Your objective: Report all lines holding "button".

Material provided:
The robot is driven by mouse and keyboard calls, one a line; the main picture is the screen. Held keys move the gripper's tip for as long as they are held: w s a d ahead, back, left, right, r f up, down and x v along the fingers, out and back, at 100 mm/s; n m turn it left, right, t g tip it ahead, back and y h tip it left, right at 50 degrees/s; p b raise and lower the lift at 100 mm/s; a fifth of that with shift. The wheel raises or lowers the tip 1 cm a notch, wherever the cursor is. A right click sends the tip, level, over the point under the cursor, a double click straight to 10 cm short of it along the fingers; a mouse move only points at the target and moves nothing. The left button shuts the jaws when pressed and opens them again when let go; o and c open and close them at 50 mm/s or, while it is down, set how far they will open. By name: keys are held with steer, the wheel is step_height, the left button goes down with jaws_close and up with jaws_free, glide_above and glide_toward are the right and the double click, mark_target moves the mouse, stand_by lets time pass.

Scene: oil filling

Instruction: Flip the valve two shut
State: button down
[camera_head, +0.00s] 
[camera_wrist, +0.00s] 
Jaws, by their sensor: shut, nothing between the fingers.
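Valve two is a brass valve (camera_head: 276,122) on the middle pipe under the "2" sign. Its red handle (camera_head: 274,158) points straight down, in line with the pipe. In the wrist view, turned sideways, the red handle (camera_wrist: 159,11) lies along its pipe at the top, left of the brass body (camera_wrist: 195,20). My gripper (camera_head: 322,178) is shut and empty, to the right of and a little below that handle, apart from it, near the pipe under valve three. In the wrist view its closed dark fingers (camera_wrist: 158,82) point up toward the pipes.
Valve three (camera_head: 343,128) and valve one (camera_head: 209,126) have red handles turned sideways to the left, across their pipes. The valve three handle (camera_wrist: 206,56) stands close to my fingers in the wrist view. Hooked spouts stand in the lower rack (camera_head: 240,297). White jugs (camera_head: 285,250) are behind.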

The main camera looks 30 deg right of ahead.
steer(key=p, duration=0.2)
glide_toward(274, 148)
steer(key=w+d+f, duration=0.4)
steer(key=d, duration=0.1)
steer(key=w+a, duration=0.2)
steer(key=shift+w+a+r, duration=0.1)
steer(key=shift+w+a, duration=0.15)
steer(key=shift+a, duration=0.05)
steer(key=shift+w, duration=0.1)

Full output:
The robot is driven by mouse and keyboard calls, one a line; the main picture is the screen. Held keys move the gripper's tip for as long as they are held: w s a d ahead, back, left, right, r f up, down and x v along the fingers, out and back, at 100 mm/s; n m turn it left, right, t g tip it ahead, back and y h tip it left, right at 50 degrees/s; p b raise and lower the lift at 100 mm/s; a fifth of that with shift. The wheel raises or lowers the tip 1 cm a notch, wherever the cursor is. A right click sends the tip, level, over the point under the cursor, a double click straight to 10 cm short of it along the fingers; a mouse move only points at the target and moves nothing. The left button shuts the jaws when pressed and opens them again when let go; o and c open and close them at 50 mm/s or, while it is down, set how far they will open. By name: keys are held with steer, the wheel is step_height, the left button goes down with jaws_close and up with jaws_free, glide_above and glide_toward are the right and the double click, mark_target moves the mouse, stand_by lets time pass.
State: button down

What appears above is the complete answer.